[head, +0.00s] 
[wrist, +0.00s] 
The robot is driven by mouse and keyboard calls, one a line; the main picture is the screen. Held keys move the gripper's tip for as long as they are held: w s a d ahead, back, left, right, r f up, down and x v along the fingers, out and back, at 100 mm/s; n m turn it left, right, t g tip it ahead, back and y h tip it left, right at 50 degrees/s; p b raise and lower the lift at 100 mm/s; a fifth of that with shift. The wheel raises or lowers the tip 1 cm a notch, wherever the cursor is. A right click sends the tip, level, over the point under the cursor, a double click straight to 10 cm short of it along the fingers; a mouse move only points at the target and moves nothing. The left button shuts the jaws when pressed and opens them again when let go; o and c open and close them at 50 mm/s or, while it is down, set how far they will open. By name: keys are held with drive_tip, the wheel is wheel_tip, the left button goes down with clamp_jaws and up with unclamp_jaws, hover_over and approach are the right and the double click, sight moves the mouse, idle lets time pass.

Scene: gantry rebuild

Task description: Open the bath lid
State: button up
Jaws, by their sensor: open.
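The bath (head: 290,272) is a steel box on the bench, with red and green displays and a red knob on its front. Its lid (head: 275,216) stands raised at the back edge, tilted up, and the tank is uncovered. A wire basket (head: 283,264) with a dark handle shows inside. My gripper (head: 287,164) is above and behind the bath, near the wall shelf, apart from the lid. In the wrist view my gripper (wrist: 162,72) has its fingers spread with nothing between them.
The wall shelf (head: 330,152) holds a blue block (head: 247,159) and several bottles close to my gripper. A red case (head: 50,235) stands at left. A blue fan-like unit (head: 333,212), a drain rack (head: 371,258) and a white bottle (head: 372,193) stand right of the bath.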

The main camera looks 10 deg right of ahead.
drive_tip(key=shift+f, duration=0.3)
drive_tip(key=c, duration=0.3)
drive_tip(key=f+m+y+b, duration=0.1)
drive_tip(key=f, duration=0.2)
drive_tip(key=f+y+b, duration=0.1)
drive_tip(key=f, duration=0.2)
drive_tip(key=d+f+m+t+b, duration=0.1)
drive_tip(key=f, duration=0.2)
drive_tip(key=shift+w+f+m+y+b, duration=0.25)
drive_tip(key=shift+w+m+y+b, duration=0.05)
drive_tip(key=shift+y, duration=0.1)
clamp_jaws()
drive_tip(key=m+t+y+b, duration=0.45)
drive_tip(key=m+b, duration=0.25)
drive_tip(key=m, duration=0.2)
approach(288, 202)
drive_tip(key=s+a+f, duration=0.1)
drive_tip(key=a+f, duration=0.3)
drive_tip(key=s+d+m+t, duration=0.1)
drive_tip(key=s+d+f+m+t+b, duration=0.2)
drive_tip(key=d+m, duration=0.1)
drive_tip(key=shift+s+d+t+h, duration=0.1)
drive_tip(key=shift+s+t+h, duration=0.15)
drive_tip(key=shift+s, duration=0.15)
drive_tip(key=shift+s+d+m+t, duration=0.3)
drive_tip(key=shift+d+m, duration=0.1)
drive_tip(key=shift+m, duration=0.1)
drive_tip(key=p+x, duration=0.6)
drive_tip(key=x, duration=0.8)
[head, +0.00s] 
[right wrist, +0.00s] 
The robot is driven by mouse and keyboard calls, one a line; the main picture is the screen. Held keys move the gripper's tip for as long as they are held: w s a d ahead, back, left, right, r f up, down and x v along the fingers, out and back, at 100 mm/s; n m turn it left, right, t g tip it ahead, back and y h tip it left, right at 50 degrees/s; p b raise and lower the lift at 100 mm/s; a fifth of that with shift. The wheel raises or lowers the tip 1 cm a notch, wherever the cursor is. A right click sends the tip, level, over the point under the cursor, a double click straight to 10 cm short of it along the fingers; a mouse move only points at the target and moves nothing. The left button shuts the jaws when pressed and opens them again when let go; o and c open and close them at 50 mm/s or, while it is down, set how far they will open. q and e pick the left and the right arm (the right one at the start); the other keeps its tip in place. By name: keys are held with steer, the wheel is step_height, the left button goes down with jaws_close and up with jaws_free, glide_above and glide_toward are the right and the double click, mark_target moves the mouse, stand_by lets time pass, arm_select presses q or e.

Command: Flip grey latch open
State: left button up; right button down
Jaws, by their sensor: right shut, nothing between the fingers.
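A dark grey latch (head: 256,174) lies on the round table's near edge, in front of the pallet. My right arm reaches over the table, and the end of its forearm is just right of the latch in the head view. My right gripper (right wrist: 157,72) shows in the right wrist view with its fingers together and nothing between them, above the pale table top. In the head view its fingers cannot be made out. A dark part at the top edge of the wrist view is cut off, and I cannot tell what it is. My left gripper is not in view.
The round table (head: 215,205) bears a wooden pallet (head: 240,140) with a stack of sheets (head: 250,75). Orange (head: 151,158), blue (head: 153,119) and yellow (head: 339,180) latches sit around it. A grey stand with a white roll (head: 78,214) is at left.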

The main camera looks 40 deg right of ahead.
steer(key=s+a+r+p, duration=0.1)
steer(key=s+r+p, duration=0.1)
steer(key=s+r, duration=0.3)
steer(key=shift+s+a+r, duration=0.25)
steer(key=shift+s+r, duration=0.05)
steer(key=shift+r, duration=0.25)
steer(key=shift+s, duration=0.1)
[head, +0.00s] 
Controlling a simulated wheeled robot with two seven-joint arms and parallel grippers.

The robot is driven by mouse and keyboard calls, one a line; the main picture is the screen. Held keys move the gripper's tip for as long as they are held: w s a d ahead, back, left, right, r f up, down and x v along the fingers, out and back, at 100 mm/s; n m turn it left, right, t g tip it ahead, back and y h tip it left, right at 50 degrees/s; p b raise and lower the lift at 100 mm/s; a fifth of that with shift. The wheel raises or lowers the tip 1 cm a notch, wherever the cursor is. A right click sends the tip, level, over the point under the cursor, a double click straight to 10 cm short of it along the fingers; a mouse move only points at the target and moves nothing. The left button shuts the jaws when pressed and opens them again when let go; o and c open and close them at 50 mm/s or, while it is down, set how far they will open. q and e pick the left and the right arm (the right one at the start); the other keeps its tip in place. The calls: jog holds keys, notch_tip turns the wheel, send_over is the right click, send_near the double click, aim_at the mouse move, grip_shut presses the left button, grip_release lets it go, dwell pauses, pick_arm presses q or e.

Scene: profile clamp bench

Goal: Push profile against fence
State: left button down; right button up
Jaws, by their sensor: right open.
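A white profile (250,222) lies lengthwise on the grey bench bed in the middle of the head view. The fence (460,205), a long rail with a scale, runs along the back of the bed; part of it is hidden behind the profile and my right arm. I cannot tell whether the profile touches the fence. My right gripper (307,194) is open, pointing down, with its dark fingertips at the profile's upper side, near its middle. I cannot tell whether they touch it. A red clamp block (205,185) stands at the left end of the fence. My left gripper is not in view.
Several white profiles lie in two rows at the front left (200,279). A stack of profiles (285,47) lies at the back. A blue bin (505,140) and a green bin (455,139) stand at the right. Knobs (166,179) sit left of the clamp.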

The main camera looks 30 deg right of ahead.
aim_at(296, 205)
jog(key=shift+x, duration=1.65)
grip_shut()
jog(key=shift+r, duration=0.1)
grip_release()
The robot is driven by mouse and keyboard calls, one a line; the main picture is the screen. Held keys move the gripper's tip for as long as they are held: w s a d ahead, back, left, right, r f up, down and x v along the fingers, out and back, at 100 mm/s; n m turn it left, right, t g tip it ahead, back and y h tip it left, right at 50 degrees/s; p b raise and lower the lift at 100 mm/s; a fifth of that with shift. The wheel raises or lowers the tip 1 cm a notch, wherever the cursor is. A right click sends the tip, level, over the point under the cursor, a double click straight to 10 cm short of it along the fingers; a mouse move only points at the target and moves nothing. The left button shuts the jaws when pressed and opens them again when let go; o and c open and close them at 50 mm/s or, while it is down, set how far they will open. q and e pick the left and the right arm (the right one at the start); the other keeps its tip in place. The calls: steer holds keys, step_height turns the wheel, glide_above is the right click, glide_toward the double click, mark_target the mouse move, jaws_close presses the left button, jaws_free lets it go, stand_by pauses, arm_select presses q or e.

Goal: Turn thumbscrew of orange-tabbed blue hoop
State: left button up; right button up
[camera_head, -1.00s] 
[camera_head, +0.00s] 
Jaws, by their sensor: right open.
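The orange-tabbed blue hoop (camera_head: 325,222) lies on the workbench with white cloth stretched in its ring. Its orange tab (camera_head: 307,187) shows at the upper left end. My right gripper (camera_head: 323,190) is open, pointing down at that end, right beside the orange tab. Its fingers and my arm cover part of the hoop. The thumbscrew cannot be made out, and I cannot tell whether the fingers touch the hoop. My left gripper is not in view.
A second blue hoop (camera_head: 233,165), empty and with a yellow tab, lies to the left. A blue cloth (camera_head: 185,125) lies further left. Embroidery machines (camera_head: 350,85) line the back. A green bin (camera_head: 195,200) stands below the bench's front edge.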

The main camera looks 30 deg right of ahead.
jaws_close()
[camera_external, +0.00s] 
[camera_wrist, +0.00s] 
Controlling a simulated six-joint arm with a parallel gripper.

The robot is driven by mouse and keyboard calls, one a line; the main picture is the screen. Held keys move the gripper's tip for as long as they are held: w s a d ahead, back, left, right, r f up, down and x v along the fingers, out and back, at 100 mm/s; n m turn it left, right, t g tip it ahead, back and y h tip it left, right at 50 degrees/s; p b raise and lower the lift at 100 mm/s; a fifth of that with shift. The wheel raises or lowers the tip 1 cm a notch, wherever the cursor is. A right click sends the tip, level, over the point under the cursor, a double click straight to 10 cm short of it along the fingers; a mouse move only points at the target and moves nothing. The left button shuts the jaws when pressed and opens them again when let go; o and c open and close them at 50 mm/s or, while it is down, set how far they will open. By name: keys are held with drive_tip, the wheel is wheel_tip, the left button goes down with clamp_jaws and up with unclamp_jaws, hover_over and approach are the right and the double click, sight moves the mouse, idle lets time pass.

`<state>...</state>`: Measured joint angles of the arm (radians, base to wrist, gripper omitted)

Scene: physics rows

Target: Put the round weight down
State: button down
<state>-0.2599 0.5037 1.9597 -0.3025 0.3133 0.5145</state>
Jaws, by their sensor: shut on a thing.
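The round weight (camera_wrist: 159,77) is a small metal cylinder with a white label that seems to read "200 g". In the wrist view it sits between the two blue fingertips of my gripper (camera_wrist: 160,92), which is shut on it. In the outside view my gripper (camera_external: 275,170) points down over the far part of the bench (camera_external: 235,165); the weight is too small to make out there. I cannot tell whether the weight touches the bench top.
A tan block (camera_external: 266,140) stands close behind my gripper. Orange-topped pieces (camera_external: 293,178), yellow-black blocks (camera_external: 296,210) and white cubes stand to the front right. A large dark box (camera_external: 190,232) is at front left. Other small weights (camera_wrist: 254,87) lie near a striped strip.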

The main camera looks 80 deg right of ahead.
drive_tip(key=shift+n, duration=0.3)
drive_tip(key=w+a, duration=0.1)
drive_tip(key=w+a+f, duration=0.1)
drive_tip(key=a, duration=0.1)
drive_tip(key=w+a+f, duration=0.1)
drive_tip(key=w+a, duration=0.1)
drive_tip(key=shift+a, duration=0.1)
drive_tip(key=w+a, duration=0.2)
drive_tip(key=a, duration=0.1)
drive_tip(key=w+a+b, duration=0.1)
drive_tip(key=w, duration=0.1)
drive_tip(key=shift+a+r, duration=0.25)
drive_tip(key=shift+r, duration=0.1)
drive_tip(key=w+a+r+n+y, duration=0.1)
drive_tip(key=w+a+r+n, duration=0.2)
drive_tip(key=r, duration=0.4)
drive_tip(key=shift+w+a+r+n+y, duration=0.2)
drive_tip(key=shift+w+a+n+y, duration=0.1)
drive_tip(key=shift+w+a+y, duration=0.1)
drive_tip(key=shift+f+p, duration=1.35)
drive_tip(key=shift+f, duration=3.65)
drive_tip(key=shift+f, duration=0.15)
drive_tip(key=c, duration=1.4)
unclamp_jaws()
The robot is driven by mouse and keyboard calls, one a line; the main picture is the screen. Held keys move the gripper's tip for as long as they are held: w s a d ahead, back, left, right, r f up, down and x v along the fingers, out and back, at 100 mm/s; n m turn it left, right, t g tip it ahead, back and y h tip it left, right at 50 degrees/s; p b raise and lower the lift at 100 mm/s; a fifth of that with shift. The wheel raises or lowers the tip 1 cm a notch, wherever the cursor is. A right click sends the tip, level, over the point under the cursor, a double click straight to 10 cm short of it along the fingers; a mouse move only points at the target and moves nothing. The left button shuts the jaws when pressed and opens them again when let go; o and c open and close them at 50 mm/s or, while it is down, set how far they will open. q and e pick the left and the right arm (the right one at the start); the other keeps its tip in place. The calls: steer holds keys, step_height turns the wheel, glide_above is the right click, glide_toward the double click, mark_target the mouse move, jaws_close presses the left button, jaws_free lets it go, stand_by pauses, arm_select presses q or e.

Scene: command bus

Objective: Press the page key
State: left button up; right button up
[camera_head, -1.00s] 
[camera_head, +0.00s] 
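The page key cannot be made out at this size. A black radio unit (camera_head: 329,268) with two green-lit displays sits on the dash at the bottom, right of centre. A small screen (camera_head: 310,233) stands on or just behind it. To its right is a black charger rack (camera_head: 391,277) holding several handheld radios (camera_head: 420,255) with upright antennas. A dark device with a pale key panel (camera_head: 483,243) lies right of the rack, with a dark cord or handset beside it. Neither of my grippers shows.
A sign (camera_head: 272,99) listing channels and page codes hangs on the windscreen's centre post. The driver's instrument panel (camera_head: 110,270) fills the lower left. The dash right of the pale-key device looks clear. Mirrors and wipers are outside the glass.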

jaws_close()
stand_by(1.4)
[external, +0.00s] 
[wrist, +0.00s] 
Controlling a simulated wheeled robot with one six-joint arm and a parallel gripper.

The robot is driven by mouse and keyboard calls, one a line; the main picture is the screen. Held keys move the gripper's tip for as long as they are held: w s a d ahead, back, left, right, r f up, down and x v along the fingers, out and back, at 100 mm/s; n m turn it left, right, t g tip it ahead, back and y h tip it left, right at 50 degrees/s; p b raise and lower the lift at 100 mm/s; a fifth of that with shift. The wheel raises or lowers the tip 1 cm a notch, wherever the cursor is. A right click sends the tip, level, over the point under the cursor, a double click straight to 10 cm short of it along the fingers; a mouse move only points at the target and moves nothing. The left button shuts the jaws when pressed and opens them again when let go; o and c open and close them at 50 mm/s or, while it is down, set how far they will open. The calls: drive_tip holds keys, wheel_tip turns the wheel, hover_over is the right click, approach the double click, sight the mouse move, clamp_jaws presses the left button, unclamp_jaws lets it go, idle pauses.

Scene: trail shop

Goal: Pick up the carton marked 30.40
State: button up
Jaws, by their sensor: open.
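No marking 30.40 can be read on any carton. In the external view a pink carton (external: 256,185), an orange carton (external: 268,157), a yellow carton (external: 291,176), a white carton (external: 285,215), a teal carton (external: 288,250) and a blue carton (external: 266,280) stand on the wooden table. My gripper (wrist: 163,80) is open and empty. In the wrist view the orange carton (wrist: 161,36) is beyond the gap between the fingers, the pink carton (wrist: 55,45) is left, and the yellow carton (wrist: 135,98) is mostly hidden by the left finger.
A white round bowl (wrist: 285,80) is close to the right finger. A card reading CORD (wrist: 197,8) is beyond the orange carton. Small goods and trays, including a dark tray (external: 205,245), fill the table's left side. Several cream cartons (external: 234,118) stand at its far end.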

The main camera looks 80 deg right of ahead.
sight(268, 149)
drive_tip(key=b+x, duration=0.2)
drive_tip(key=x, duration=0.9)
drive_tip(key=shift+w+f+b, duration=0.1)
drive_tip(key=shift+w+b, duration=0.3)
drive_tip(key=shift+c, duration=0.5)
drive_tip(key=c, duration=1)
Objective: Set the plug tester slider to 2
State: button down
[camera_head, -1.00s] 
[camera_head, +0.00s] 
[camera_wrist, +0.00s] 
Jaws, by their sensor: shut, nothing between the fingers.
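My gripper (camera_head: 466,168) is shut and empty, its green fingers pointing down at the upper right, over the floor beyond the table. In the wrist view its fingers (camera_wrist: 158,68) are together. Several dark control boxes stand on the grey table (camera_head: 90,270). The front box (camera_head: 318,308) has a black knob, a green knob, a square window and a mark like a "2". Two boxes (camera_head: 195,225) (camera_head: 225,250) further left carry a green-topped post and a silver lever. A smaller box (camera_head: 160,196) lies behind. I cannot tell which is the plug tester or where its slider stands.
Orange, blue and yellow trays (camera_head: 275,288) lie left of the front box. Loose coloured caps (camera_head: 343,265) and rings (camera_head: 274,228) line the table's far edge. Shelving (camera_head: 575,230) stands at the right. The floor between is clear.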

- Exercise requirements -
List the lines that contain the word "Scene".

- Solution below -
Scene: gantry rebuild
Scene: profile clamp bench
Scene: physics rows
Scene: command bus
Scene: trail shop

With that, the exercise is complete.